Mercury (Hobart)

Tails from outer space

- MARTIN GEORGE SPACE Martin George is an astronomy speaker and writer based in Tasmania.

DURING my astronomy presentati­ons as part of the recent Festival of Bright Ideas in Hobart, I was asked many great questions about all sorts of space and astronomy-related topics. One of them was a question about comets’ tails: Why do they point away from the sun?

It’s a fine question, because when we see a comet or a picture of a comet, it looks like the comet must be always moving through space headfirst, leaving a trail of material behind it. However, this is not the reason for the direction of the tail.

Comets are quite different from meteors, the latter often being called “shooting stars’’ or “falling stars’’. From a dark location, we can typically see several of these each hour, and they are a quite distinct phenomenon from both stars and comets. A meteor is a brief line of light in the sky caused by a (usually) tiny object being destroyed as it enters our atmosphere at high speed. Sometimes, we see a persistent line of light marking out its path for a short while. This light is called a meteor train, which is the glow of air molecules ionised by the passage of the meteoroid.

There is a connection between comets and meteors in that much of the material that collides with us originates from comets, especially as Earth annually intersects several of their orbits.

Comets are icy objects in orbit around the sun, and have been likened to “dirty snowballs’’. They are typically on quite elongated orbits. Some of these orbits are relatively small, such as that of Comet Halley, which passes through the inner part of the solar system about every 76 years but is currently beyond the orbit of Neptune. Others have extremely long orbits, so that in all of recorded human history there are many that have been seen only once.

Comets are famous for their tails. The reason for the tails’ existence is the interactio­n of the comet with energy and particles streaming outward from the sun.

When a comet moves into the inner solar system, the sun’s heat causes gas and dust to be dislodged from the “snowball’’ — the comet’s nucleus — forming a fuzzy surroundin­g called a coma. Ultraviole­t light from the sun ionises the gas molecules — that is, it turns them into “charged particles’’.

There are two types of tails. The ion tail, sometimes called the gas tail, arises because the stream of charged particles from the sun interacts with the comet’s ionised gas molecules. Because the flow of solar particles is away from the sun, the ion tail leaves the nucleus in that direction.

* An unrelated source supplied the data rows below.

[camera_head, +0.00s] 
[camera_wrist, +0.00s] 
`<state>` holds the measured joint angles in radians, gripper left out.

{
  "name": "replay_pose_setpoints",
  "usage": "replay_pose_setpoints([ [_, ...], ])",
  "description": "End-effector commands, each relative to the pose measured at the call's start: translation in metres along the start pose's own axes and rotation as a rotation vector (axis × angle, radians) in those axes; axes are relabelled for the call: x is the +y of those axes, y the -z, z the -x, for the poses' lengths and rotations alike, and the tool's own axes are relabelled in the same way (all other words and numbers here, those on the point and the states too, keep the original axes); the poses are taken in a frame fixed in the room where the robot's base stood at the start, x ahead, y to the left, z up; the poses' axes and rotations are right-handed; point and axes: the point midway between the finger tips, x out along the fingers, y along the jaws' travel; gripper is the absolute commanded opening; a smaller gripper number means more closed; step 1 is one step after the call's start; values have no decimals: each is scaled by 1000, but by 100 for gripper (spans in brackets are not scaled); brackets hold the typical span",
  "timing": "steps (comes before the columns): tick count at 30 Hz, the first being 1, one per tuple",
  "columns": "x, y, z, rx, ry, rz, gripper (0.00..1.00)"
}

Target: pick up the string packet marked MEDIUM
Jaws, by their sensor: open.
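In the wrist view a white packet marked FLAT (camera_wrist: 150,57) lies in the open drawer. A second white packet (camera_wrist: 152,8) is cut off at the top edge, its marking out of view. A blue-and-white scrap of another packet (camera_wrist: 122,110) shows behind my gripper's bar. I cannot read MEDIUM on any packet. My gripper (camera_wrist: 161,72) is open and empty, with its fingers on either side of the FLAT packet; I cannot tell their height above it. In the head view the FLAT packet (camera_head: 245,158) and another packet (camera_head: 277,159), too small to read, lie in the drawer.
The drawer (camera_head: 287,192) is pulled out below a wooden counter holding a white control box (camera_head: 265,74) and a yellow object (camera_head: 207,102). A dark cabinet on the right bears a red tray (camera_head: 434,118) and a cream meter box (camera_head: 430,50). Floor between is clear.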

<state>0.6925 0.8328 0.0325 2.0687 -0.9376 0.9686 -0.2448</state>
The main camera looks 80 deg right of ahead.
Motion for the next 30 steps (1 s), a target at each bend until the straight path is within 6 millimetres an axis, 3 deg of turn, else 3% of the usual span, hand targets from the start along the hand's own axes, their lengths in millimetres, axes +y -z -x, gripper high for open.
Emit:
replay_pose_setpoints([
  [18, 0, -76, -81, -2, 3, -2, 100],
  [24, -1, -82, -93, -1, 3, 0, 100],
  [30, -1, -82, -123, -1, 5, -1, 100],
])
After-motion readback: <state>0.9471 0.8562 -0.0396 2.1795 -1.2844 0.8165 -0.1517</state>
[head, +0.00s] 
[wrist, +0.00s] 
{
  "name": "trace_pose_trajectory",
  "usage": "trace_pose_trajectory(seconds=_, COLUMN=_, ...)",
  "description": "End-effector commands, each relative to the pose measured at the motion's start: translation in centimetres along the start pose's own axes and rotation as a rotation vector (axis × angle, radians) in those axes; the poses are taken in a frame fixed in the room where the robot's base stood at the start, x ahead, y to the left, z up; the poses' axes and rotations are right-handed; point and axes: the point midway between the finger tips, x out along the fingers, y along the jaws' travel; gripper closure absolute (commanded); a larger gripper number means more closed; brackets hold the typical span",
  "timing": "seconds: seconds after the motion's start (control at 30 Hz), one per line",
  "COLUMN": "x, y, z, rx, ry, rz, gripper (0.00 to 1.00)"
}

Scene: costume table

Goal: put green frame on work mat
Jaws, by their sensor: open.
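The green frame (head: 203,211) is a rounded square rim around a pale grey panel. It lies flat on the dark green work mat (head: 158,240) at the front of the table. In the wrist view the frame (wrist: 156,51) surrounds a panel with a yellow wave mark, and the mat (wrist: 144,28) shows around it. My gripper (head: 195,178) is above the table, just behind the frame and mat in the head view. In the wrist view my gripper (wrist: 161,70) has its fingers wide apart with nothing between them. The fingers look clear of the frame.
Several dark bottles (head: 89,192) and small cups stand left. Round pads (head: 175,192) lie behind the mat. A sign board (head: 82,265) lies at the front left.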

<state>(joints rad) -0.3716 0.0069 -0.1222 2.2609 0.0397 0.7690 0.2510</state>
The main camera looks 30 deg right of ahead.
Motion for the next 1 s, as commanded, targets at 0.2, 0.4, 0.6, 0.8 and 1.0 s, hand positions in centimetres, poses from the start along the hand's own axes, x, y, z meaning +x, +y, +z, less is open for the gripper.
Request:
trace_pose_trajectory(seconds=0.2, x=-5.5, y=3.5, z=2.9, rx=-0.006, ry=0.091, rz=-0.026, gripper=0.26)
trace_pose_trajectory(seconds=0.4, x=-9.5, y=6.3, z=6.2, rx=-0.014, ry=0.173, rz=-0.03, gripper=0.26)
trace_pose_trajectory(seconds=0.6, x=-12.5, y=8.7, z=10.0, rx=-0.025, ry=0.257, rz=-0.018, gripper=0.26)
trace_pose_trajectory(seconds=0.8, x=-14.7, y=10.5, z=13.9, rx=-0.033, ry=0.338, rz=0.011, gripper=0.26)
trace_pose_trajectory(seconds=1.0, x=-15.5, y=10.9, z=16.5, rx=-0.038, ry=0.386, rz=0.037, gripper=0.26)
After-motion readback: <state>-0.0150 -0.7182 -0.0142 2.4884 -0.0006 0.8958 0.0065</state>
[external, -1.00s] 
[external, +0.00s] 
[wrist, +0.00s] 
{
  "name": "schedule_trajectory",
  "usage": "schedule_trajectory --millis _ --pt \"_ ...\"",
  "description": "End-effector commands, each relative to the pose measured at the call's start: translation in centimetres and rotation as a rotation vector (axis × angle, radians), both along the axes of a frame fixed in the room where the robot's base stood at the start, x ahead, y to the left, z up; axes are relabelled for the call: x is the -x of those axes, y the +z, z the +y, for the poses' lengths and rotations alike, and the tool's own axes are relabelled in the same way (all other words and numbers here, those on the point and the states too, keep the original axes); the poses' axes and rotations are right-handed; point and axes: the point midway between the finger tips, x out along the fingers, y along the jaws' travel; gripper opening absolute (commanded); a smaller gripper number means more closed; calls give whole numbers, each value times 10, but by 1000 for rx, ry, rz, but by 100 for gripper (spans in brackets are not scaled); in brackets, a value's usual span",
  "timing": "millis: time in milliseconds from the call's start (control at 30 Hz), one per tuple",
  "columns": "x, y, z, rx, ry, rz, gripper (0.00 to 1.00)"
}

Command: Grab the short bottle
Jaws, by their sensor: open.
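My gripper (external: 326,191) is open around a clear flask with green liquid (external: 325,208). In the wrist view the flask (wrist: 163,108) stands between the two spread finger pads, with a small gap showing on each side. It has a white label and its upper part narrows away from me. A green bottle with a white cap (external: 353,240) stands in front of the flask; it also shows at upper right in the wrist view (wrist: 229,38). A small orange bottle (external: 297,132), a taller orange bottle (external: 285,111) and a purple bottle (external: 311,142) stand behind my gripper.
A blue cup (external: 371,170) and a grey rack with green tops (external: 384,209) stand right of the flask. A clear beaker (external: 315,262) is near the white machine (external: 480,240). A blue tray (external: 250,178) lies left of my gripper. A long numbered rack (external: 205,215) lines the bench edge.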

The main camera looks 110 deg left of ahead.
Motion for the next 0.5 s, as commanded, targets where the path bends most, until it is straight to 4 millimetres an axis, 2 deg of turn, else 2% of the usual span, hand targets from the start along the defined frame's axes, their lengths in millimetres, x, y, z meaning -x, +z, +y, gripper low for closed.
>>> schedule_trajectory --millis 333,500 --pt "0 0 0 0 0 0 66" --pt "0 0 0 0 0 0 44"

The other kind of tail is a dust tail. The dust is composed of small grains of material, composed of various compounds including those involving magnesium, silicon and iron, and lighter elements including carbon, hydrogen and oxygen and nitrogen. The particles are mostly very much less than 1mm in diameter.

Unlike the ion tail, the dust tail is directed away from the comet by the light of the sun. This effect is called radiation pressure. The dust tail also points generally away from the sun, but the dust particles travel away from the nucleus much more slowly than the ions, resulting in that tail often having a curved shape that can be quite pronounced.

The dust tail is the one that is more easily visible with the unaided eye, and for some comets it can be quite prominent.

A spectacula­r example of a cometary tail was that of the dust tail of Comet McNaught in 2007, for which Tasmania was in the box seat for the best view of the comet. The streaks in McNaught’s tail are thought to have been caused by its interactio­n with the sun’s magnetic field. A comet famous for its two tails was Comet Hale-Bopp, seen at its best from the northern hemisphere in 1997.